From origin stories (“Finding Neverland”) and midlife-crisis comedies (“Hook”) to Disney animated classics and P.J. Hogan’s faithful 2003 live-action adaptation, Hollywood has never outgrown its fascination with J. M. Barrie’s turn-of-the-20th-century tale “Peter Pan.”
Not only is the Mouse House planning a new live-action version called “Peter Pan & Wendy,” but promising filmmaker Benh Zeitlin makes his long-awaited return with “Wendy,” his distinctive take on Barrie’s iconic tale.
But Zeitlin’s sophomore cinematic effort fails to take flight, as an unshakeable sense of having seen this story grounds an interesting film that boasts some indelible moments. Surprisingly, that “been there, done that” feeling doesn’t stem from Zeitlin’s retelling “Peter Pan” as much as from the sense that he has rebooted his memorable 2012 breakout “Beasts of the Southern Wild” with Barrie’s familiar mythology as a framework.
A four-time Oscar nominee, “Beasts of the Southern Wild” used mostly untrained actors to tell a visceral modern-day fable of a fearless wild child navigating poverty, family drama and climatological disaster. Zeitlin and his sister/co-writer Eliza Zeitlin swap out the flooded bayou where Quvenzhane Wallis’ 6-year-old Hushpuppy lived in “Beasts” for the ramshackle whistlestop diner that 10-year-old Wendy (captivating newcomer Devin France) and her family call home, but they’re essentially rehashing the same narrative and themes with a now-familiar brand of gritty magical realism.
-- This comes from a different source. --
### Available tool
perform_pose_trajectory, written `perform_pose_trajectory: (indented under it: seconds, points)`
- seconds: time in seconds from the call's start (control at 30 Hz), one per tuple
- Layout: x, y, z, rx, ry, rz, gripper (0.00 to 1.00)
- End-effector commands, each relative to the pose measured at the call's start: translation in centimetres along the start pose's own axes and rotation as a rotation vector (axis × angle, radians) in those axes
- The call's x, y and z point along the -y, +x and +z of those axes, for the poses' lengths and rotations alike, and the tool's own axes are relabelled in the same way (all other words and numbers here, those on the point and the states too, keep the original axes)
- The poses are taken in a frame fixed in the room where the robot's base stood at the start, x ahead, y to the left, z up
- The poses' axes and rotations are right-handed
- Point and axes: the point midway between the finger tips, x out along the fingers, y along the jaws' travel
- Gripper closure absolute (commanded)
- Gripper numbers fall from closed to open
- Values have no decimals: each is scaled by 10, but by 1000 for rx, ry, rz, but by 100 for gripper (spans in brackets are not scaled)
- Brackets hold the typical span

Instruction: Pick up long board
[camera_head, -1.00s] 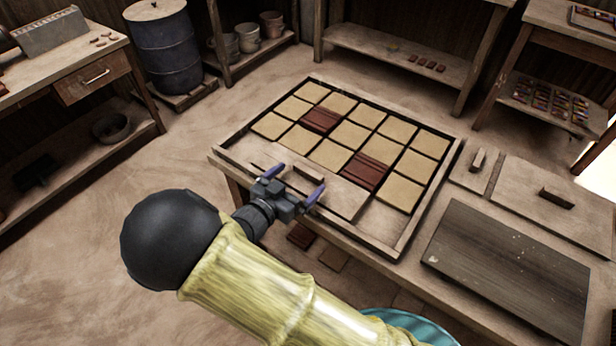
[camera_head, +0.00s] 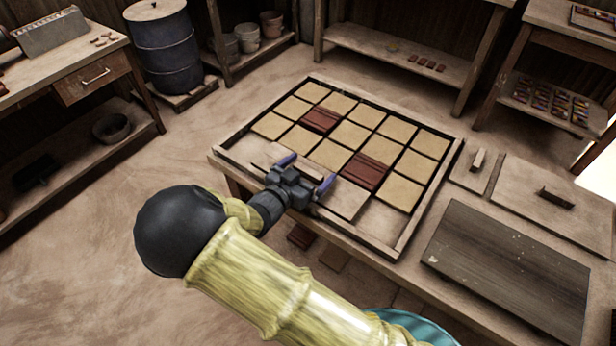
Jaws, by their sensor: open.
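A long pale wooden board (camera_head: 345,200) lies flat along the near-left side of the framed tile tray (camera_head: 432,200). Its raised bar handle shows in the earlier frame but is mostly hidden now behind my gripper. My gripper (camera_head: 306,172) is open, with its two blue-tipped fingers spread over the middle of the board, around where the handle sits. I cannot tell whether the fingers touch the board or handle.
Tan tiles and two dark red tiles (camera_head: 365,170) fill the tray beyond the board. To the right lie a small board with a handle (camera_head: 472,178), a larger one (camera_head: 575,218) and a dark panel (camera_head: 510,265).

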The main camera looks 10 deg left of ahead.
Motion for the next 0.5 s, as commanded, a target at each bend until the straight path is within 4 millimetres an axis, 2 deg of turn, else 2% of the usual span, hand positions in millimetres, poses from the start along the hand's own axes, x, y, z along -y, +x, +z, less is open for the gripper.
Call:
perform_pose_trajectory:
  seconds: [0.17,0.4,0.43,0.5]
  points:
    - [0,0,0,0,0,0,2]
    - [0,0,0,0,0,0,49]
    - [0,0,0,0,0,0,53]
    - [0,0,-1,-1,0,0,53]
Afraid of growing up like her mother, Angela (Shay Walker), whose rodeo dreams have given way to nonstop toil in the greasy spoon she lives above with her three children, Wendy is intrigued one night when she spots a small, shadowy figure dancing atop a passing train. She quickly convinces her younger brothers – twins Douglas and James (Gage and Gavin Naquin) – to hop on the train with her.
Peter (Yashua Mack), the giggling cloaked imp riding the rails, escorts them to his volcanic island home, a magical, untamed land where an enchanted fishlike creature named “Mother” ensures he and his ragtag band of lost boys and girls stay perpetually young. At first Wendy and her brothers enjoy their carefree cavorting with the other children, but they soon learn Peter and the island have their dark secrets.
Although it is wild enough to stay interesting, Zeitlin’s “Wendy” flows sluggishly with shallow characters, muddled storytelling and a murky mythology that fails to capture the magic of Pan.